Exercise description: All the data should be repeated exactly. Any image in it is left out.

Data lines:
━━━
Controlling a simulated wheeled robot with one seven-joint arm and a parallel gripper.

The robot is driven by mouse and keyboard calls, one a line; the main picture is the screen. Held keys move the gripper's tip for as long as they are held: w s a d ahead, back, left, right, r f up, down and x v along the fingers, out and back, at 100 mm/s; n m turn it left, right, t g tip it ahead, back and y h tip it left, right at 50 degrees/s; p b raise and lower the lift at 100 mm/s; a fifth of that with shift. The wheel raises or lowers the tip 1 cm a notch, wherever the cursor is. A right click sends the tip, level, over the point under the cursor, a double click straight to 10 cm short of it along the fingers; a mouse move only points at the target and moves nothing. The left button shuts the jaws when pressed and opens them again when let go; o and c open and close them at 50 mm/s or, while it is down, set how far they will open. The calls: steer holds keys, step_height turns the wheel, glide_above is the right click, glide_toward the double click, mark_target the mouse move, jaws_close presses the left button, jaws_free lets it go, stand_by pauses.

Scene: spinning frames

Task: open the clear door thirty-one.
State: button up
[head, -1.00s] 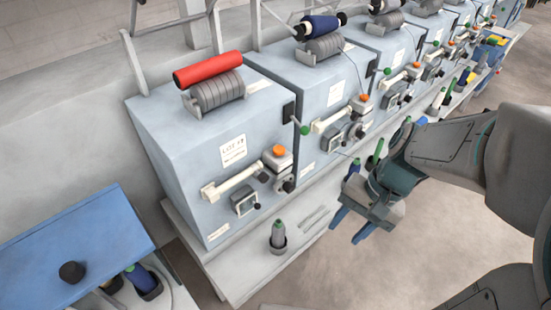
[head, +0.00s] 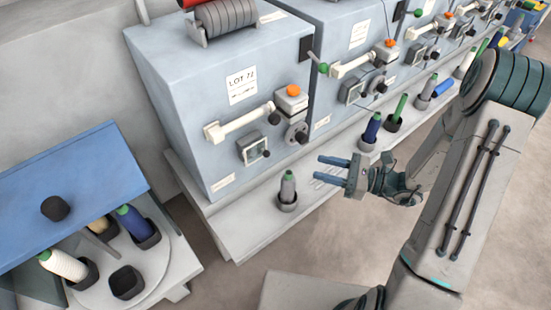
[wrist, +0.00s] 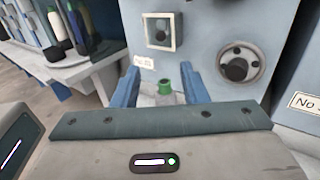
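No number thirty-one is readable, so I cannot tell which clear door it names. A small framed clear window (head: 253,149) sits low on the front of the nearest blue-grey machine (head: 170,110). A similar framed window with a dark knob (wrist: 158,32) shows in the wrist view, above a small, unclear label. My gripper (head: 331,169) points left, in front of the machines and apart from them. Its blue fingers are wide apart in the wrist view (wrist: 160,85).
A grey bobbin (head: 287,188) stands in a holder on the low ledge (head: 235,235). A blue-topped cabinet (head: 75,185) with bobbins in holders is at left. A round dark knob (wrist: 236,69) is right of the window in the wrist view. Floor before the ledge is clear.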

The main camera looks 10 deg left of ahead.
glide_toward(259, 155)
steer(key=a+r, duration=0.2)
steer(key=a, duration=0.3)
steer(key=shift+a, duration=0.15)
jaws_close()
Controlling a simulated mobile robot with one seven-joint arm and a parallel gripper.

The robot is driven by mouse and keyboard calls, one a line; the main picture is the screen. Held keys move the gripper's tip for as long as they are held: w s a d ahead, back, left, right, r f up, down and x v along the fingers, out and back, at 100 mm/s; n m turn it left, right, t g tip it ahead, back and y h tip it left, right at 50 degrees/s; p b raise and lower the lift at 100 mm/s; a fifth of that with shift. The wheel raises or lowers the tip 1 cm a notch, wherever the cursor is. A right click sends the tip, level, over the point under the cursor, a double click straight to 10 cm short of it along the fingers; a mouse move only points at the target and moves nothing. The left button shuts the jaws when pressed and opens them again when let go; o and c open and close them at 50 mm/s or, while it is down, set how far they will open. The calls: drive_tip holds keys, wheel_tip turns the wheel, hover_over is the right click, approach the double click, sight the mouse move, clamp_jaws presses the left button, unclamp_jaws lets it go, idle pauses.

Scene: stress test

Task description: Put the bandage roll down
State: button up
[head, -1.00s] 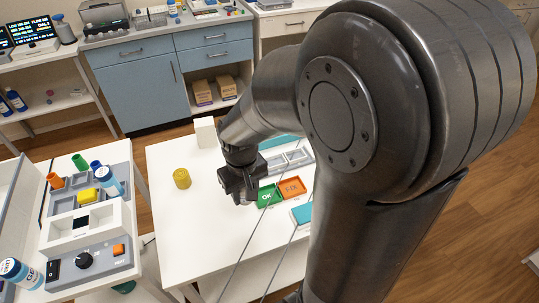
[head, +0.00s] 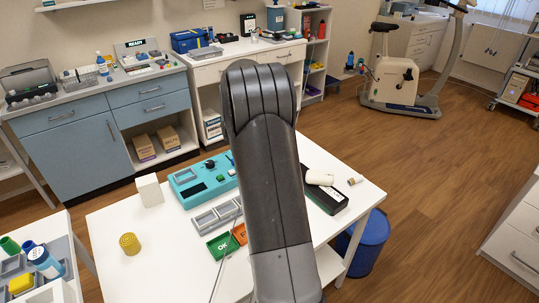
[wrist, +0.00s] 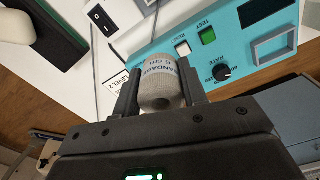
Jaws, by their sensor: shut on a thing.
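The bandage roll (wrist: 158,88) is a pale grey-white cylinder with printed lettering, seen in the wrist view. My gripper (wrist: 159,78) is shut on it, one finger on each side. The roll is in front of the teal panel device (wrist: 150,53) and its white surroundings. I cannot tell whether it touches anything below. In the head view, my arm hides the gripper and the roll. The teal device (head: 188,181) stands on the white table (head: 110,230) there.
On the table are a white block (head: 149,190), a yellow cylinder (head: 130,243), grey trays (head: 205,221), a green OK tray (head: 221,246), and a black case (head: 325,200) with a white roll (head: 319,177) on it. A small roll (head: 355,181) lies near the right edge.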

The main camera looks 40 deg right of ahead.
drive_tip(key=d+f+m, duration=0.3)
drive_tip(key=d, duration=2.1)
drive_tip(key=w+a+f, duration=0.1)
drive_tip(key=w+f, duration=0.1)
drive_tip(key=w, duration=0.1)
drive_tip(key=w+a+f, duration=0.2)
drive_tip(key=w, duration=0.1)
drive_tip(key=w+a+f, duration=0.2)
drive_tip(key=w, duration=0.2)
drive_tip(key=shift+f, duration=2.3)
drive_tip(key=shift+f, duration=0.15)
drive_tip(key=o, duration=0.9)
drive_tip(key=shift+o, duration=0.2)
━━━
The solution:
Controlling a simulated wheeled robot with one seven-joint arm and a parallel gripper.

The robot is driven by mouse and keyboard calls, one a line; the main picture is the screen. Held keys move the gripper's tip for as long as they are held: w s a d ahead, back, left, right, r f up, down and x v along the fingers, out and back, at 100 mm/s; n m turn it left, right, t g tip it ahead, back and y h tip it left, right at 50 degrees/s; p b raise and lower the lift at 100 mm/s; a fifth of that with shift. The wheel raises or lowers the tip 1 cm a notch, wherever the cursor is. A right click sends the tip, level, over the point under the cursor, a double click straight to 10 cm short of it along the fingers; a mouse move only points at the target and moves nothing. The left button shuts the jaws when pressed and opens them again when let go; o and c open and close them at 50 mm/s or, while it is down, set how far they will open. The calls: steer holds keys, step_height turns the wheel, glide_above is the right click, glide_toward the double click, mark_target the mouse move, jaws_close presses the left button, jaws_free lets it go, stand_by pauses.

Scene: spinning frames

Task: open the clear door thirty-one.
State: button up
[head, -1.00s] 
[head, +0.00s] 
[wrist, +0.00s] 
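No number thirty-one is readable, so I cannot tell which clear door it names. A small framed clear window (head: 253,149) sits low on the front of the nearest blue-grey machine (head: 170,110). A similar framed window with a dark knob (wrist: 158,32) shows in the wrist view, above a small, unclear label. My gripper (head: 331,169) points left, in front of the machines and apart from them. Its blue fingers are wide apart in the wrist view (wrist: 160,85).
A grey bobbin (head: 287,188) stands in a holder on the low ledge (head: 235,235). A blue-topped cabinet (head: 75,185) with bobbins in holders is at left. A round dark knob (wrist: 236,69) is right of the window in the wrist view. Floor before the ledge is clear.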

The main camera looks 10 deg left of ahead.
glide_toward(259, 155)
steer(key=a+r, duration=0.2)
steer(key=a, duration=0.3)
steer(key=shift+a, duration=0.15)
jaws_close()
Controlling a simulated mobile robot with one seven-joint arm and a parallel gripper.

The robot is driven by mouse and keyboard calls, one a line; the main picture is the screen. Held keys move the gripper's tip for as long as they are held: w s a d ahead, back, left, right, r f up, down and x v along the fingers, out and back, at 100 mm/s; n m turn it left, right, t g tip it ahead, back and y h tip it left, right at 50 degrees/s; p b raise and lower the lift at 100 mm/s; a fifth of that with shift. The wheel raises or lowers the tip 1 cm a notch, wherever the cursor is. A right click sends the tip, level, over the point under the cursor, a double click straight to 10 cm short of it along the fingers; a mouse move only points at the target and moves nothing. The left button shuts the jaws when pressed and opens them again when let go; o and c open and close them at 50 mm/s or, while it is down, set how far they will open. The calls: drive_tip holds keys, wheel_tip turns the wheel, hover_over is the right click, approach the double click, sight the mouse move, clamp_jaws presses the left button, unclamp_jaws lets it go, idle pauses.

Scene: stress test

Task description: Put the bandage roll down
State: button up
[head, -1.00s] 
[head, +0.00s] 
[wrist, +0.00s] 
Jaws, by their sensor: shut on a thing.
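The bandage roll (wrist: 158,88) is a pale grey-white cylinder with printed lettering, seen in the wrist view. My gripper (wrist: 159,78) is shut on it, one finger on each side. The roll is in front of the teal panel device (wrist: 150,53) and its white surroundings. I cannot tell whether it touches anything below. In the head view, my arm hides the gripper and the roll. The teal device (head: 188,181) stands on the white table (head: 110,230) there.
On the table are a white block (head: 149,190), a yellow cylinder (head: 130,243), grey trays (head: 205,221), a green OK tray (head: 221,246), and a black case (head: 325,200) with a white roll (head: 319,177) on it. A small roll (head: 355,181) lies near the right edge.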

The main camera looks 40 deg right of ahead.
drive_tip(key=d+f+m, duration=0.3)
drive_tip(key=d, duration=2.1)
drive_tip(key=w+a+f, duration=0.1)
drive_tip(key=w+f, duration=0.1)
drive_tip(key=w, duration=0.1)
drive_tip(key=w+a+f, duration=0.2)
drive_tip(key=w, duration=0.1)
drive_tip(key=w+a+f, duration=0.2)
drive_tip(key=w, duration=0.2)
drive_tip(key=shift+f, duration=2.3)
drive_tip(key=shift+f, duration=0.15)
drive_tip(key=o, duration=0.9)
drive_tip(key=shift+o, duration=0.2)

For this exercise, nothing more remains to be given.